As the tired newborn naps in the nape of his mother's long neck, his grandparents beam with love. Of course, this serves to rip the audience's guts out when a battle with a T-Rex takes the life of Littlefoot's mother and an earthquake separates the child from his grandparents, setting up the grand adventure ahead. Then again, it makes it all the more rewarding when they finally reunite in the Great Valley.

Grandma Paguro - Luca

Sometimes, when a person ages, they gain a new perspective on youth. While one's parents can be so consumed with keeping their child safe that they don't notice the real problem in their child's life, a grandparent's skill for observation and life experience can provide stunningly profound insights. Such is the case with Grandma Paguro in Pixar's "Luca."

Early in the film, Luca gets a glimpse of something riding in a boat on the surface of the water. He is transfixed by this, almost ready to rise from the water himself and venture into the scary world of the land. Although he doesn't, the experience has clearly left a mark. He returns home to parents, who are a little too preoccupied to notice something is weighing on their son. His grandmother, however, spots it right away and asks him about it. 

A similar incident happens later when he actually does rise to the surface and make "the change." He comes back home with a ton of guilt on his shoulders, desperate not to let his parents know where he's been. Again, his grandmother notices something is up and explains that Luca was late coming home because she had asked him to complete a task for her, saving him from his parents' probing questions about where he'd been. Her life experience is wild and she's probably full of great stories, but it's the way she looks out for her grandson that earns her a spot here.

Grandmother Fa - Mulan

In the case of Disney's "Mulan," the heroine's problem isn't so much that her parents can't tell when something is bothering her, or properly identify what's on her mind, but that they're just stuck in tradition. They can clearly see Mulan doesn't fit, but instead of trying to help her find something she actually enjoys, they believe she will eventually see that the old ways are best and fall in line.

Her grandmother is like this in some ways but is also a rebellious sort herself. While Mulan's mother tries to make sure her daughter looks and acts like a proper bride, Grandmother Fa is more concerned with the unorthodox choice of providing her granddaughter a cricket for good luck. Of course, the cricket is crucial in the terrible meeting Mulan has with The Matchmaker, but that's really for the best. Since no one seems to think Mulan is suitable for a husband, she has nothing tying her to their home when she decides to run off and replace her father in the war.

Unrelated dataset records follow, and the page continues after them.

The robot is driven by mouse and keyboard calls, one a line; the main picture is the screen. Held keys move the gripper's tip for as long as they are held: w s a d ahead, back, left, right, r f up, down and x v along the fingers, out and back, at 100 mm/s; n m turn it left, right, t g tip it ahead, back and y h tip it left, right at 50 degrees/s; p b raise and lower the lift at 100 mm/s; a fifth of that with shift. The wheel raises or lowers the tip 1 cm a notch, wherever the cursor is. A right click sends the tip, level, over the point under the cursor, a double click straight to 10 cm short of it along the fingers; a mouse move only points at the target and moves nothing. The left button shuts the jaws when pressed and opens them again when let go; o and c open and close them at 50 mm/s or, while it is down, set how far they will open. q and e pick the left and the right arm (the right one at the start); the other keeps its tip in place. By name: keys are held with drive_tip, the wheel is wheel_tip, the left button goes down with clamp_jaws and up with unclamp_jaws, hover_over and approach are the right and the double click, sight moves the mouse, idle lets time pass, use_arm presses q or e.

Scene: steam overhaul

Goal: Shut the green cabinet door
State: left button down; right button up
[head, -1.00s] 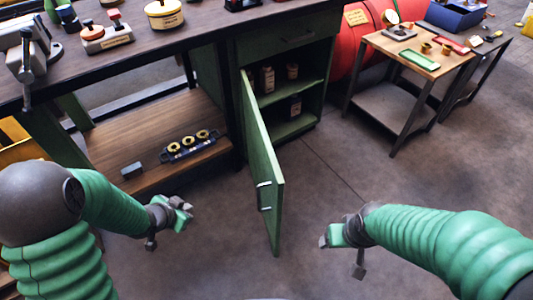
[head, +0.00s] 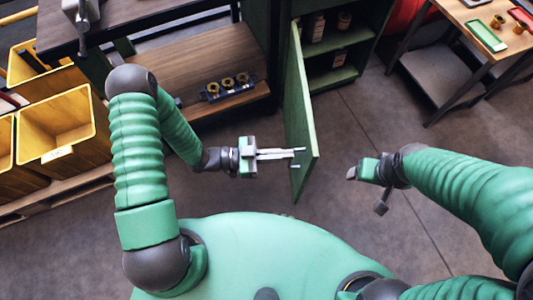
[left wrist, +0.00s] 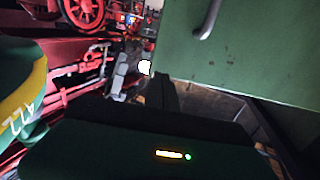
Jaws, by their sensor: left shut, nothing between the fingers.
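The green cabinet door (head: 298,100) stands wide open, swung out from the cabinet (head: 352,75), whose shelves show. My left gripper (head: 298,151) is shut and empty, pointing right, with its fingertips at the door's left face near its free edge. Whether they touch the door I cannot tell. In the left wrist view the door (left wrist: 240,55) fills the upper right, with its pale handle (left wrist: 208,20) at the top; the dark fingers (left wrist: 162,92) are below it. My right gripper (head: 353,173) is right of the door, apart from it; its jaws are unclear.
Bottles (head: 316,27) stand on the cabinet shelves. A wooden shelf (head: 190,75) with a tray of brass rings (head: 228,87) lies left of the door. Yellow bins (head: 62,130) are at the far left. A small table (head: 470,15) stands at the right. The floor around the door is clear.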

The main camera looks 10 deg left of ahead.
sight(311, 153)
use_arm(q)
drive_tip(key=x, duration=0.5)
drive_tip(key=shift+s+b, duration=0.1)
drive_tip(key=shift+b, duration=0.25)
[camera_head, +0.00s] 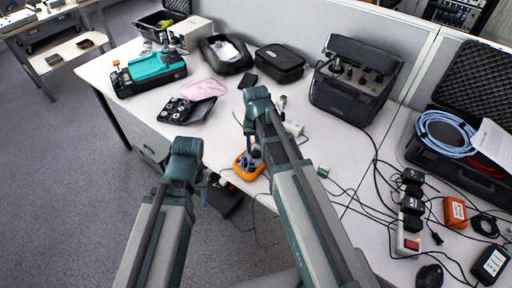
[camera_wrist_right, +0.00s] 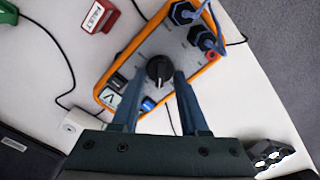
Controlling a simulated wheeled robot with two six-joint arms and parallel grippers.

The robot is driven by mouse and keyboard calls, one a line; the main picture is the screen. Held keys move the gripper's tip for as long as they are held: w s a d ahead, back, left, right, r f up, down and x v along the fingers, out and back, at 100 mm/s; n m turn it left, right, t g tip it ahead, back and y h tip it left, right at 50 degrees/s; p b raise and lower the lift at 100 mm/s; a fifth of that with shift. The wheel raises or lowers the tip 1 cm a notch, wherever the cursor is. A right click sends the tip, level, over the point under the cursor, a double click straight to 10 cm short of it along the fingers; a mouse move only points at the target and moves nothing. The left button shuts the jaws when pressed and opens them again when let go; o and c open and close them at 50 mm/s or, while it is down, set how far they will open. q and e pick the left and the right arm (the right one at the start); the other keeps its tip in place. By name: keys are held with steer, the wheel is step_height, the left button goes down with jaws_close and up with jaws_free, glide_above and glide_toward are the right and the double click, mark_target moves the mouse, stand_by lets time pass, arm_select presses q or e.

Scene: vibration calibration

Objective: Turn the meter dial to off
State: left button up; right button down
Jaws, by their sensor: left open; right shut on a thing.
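The orange meter (camera_head: 241,170) lies on the front edge of the white table, partly covered by my right arm. In the right wrist view the meter (camera_wrist_right: 140,62) has a grey face, a small display and a round black dial (camera_wrist_right: 159,70). My right gripper (camera_wrist_right: 161,76) is shut on the dial, one finger on each side of it. In the head view my right gripper (camera_head: 256,152) is mostly hidden over the meter. My left gripper (camera_head: 212,184) hangs low beside the table's front edge, open and apart from the meter; its fingers are hard to make out.
Blue leads (camera_wrist_right: 205,30) plug into the meter's far end. Black cables cross the table to its right. A black tray (camera_head: 193,108) and a pink cloth (camera_head: 203,89) lie to the left. A grey instrument case (camera_head: 349,94) stands at the back.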

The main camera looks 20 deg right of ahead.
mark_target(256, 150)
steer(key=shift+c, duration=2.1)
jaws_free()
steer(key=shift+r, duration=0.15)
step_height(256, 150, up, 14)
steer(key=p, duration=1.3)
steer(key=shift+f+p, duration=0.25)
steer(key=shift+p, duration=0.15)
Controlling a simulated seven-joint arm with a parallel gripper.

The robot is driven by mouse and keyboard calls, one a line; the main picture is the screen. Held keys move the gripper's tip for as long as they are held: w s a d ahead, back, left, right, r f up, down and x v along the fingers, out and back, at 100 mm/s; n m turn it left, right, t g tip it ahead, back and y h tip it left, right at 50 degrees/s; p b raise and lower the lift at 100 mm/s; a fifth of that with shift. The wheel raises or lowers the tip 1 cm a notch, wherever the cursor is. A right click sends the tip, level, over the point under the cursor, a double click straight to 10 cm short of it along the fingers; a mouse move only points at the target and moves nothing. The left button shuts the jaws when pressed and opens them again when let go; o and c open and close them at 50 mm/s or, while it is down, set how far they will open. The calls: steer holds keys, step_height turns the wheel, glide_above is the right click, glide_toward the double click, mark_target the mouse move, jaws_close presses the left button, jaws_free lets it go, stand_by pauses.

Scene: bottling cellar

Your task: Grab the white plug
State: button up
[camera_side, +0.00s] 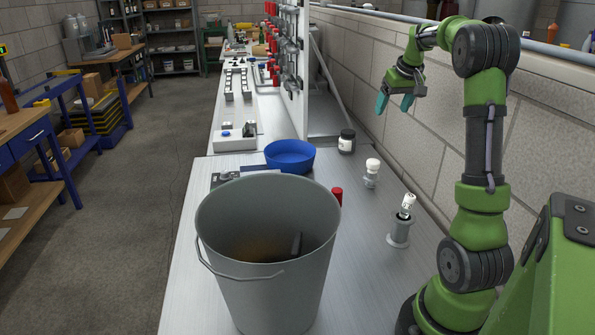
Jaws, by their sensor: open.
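A small white-topped piece (372,166) that looks like a plug stands upright on the metal table, its lower part greyer. A second white piece (408,201), with dark marks, sits slightly tilted in the top of a grey metal spool-like holder (398,235) nearer the camera. I cannot tell for certain which one is the white plug. My gripper (394,104) is raised at the upper right, above and beyond both pieces. Its teal fingertips point down, apart, with nothing between them.
A large grey bucket (222,225) takes up the front of the metal table (183,270). Behind it are a blue bowl (290,156), a red cylinder (336,194) and a dark jar with a white lid (347,142). A block wall (430,150) runs along the right.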

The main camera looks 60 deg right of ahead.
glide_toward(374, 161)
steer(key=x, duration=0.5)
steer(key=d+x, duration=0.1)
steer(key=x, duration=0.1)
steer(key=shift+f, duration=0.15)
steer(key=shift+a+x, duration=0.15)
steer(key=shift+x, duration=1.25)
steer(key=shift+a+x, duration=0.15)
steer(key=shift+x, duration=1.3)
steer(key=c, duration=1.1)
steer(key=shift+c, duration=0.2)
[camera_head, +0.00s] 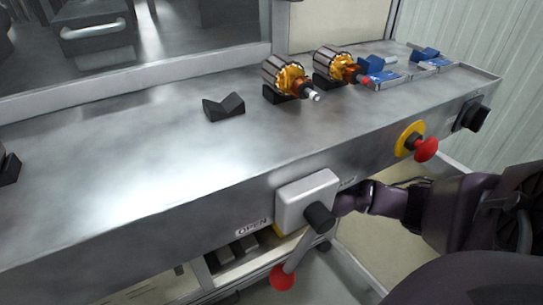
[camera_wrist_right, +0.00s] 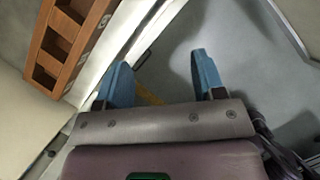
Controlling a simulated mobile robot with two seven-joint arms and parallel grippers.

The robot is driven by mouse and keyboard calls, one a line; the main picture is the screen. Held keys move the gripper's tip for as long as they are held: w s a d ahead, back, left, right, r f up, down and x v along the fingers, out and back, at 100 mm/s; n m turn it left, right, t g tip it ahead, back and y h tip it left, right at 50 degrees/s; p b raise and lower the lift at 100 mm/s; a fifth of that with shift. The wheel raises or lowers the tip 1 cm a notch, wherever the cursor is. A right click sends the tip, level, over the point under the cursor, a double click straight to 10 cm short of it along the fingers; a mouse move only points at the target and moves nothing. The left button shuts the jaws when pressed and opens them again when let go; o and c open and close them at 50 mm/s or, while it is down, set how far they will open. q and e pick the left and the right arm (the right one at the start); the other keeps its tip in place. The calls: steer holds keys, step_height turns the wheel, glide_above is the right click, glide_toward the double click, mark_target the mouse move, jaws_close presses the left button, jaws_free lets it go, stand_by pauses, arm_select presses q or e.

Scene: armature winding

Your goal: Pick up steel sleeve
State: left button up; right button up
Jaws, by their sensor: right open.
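Two blue holders stand at the far right of the steel bench in the head view, each with a pale metal cylinder lying on it. One cylinder (camera_head: 386,61) is nearer and the other (camera_head: 416,47) is farther right. I cannot tell whether either is the steel sleeve. My right gripper (camera_wrist_right: 160,65) is open and empty in the right wrist view, with two blue fingers spread apart above a grey floor. In the head view my right arm reaches in below the bench front, and its gripper is hidden. My left gripper is not in view.
Two copper-wound armatures (camera_head: 284,77) (camera_head: 337,65) rest on dark blocks. An empty black V-block (camera_head: 224,107) sits left of them. A grey switch box (camera_head: 306,200) and a red emergency button (camera_head: 426,149) project from the bench front. The bench's left part (camera_head: 110,150) is mostly clear. A brown compartment rack (camera_wrist_right: 68,42) shows in the wrist view.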

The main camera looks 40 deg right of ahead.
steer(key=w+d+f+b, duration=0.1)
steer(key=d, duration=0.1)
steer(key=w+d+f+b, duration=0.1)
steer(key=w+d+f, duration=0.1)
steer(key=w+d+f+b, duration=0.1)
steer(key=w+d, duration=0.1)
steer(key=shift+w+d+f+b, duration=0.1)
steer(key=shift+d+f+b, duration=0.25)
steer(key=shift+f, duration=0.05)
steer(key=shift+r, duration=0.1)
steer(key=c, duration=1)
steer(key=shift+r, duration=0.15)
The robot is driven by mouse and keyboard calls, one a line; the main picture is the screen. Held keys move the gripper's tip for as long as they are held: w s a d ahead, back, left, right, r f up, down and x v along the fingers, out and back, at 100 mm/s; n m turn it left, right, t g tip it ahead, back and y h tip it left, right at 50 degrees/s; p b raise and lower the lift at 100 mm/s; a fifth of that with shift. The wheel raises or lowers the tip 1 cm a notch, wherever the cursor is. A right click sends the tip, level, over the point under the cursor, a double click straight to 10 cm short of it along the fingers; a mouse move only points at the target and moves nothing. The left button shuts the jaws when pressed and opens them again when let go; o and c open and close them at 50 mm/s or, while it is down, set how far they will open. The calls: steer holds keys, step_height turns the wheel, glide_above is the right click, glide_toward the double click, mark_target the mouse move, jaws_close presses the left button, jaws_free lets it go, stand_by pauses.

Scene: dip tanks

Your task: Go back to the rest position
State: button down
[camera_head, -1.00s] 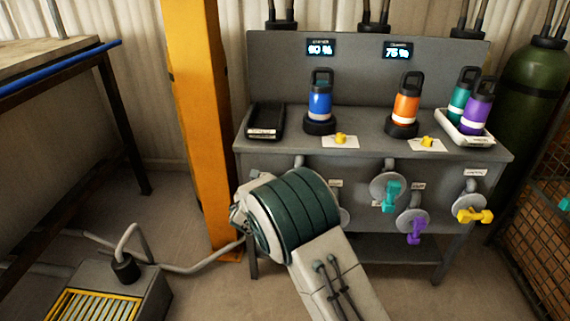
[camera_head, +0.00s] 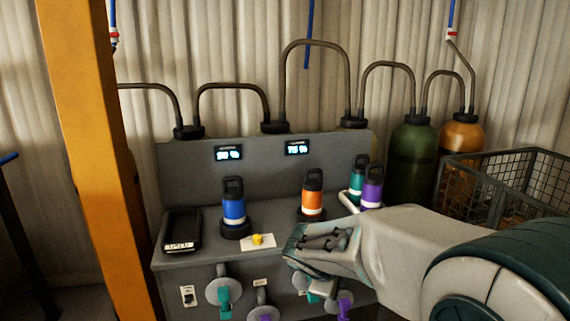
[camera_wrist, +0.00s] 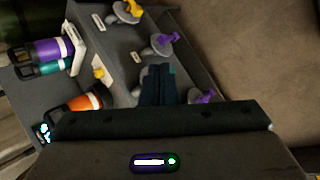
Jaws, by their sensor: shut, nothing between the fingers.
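My gripper (camera_wrist: 160,75) shows in the wrist view as two dark fingers pressed together, with nothing between them. In the head view my arm reaches in from the right, and its end (camera_head: 318,255) hangs in front of the grey bench (camera_head: 200,262), hiding part of its right side. The blue bottle (camera_head: 234,210) and the orange bottle (camera_head: 312,197) stand upright on dark round bases on the bench. The teal bottle (camera_head: 359,180) and the purple bottle (camera_head: 372,190) stand together at the right end, in a white tray (camera_wrist: 76,50).
A black tray (camera_head: 181,230) lies at the bench's left end. A yellow knob (camera_head: 257,239) sits before the blue bottle. Valves with coloured handles (camera_head: 224,300) stick out of the front. An orange post (camera_head: 92,160) stands left; gas cylinders (camera_head: 412,160) and a wire crate (camera_head: 515,185) stand right.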

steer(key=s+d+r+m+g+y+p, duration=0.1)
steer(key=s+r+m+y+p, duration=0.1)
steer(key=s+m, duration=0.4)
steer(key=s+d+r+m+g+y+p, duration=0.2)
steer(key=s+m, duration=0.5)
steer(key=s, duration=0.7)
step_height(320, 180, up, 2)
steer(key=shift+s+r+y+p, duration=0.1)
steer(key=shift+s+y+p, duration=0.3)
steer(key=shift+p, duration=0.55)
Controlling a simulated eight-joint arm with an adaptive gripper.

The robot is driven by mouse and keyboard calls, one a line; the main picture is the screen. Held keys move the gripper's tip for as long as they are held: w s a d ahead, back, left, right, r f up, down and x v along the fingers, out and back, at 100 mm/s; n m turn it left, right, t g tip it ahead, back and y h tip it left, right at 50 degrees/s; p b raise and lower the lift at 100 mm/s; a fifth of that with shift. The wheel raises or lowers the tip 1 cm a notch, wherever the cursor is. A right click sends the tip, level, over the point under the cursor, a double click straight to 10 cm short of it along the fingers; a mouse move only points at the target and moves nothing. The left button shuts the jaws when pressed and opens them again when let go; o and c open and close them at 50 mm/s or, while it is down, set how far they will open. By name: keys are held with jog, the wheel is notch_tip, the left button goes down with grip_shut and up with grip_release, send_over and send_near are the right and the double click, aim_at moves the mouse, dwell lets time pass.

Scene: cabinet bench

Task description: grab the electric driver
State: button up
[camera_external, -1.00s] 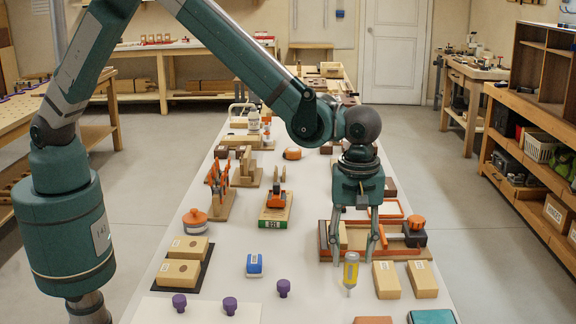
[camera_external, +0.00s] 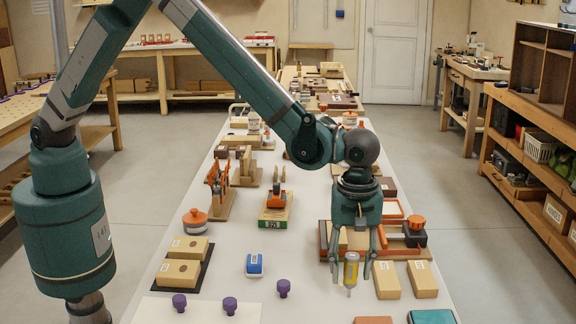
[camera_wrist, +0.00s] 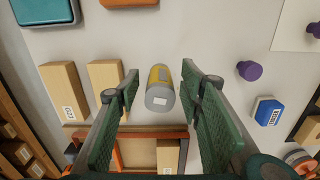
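The electric driver (camera_external: 351,272), a small yellow-and-grey cylinder with a pale narrow end, is on the white bench at front right in the external view. In the wrist view the driver (camera_wrist: 160,91) shows its round grey end toward the camera, with its yellow body beyond. My gripper (camera_external: 351,266) points down and is open. Its two fingers stand on either side of the driver, with a visible gap on each side in the wrist view. The fingers partly hide the bench around it.
Two wooden blocks (camera_external: 386,281) stand close to the right of the driver. An orange-edged wooden tray (camera_external: 400,254) lies just behind. A blue-and-white block (camera_external: 254,265) and several purple knobs (camera_external: 283,288) are to the left, with clear bench between.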

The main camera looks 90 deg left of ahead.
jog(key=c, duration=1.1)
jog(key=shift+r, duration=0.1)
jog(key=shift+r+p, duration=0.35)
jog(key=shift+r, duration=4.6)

Also, when Mulan rides off, it's Grandmother Fa who ensures she has protection. Instead of cursing her granddaughter, or mourning her, she prays to their ancestors, who allow Mushu to help her.

The Sanchez Family - The Book of Life

Like "Coco," "The Book of Life" deals heavily with the Day of the Dead and the importance of remembering one's deceased family members. In fact, the film has many similarities to the Pixar film, including a main character who wants to play music despite the disapproval of their family, but there is a key difference: the deceased family in this underrated animated gem produced by Guillermo del Toro is awesome.

This is a family of bullfighters. As demonstrated early on, every single member of the Sanchez family, including the elders, has fought bulls. True, most of them died fighting those bulls, but it's a point of pride for them. So, when their descendants are threatened by an evil man intent on destroying their town, the Sanchez family returns from the world of the dead to put their long history of fighting experience to use.

They may not have appreciated Manolo's lack of interest in fighting and killing animals, but they have his back to the end, making them some of the coolest and most entertaining ancestors (including grandparents) in animated history.

Gran Stonewell - The Croods

Not every grandparent is a kind, frail, elderly person with a big heart and lots of love to give. Sometimes they're tough, cranky, and spry. There's really no better way to describe Gran in the 2013 Dreamworks animated film "The Croods."

Taking place in a fictional prehistoric era, "The Croods" is a movie about survival. We have an overprotective parent wanting to keep his family safe at all costs, almost to the point of stunting them as adults. He isn't interested in raising interesting, well-rounded individuals with rich, satisfying lives; his only dream for his children is that they don't die. 

When it comes to not dying, no one is better at it than Gran, much to her son-in-law's constant disappointment. She's like a Depression-era grandparent in the United States who survived by not taking crap from anyone. She's only interested in hunting, being wild, staying dirty, and annoying her daughter's husband. You don't want to get on her bad side, and you certainly don't want her to confuse you with food, but she seems like a blast to be around and would be a ton of fun at holiday parties. Plus, she was voiced by Cloris Leachman and that's never a bad thing.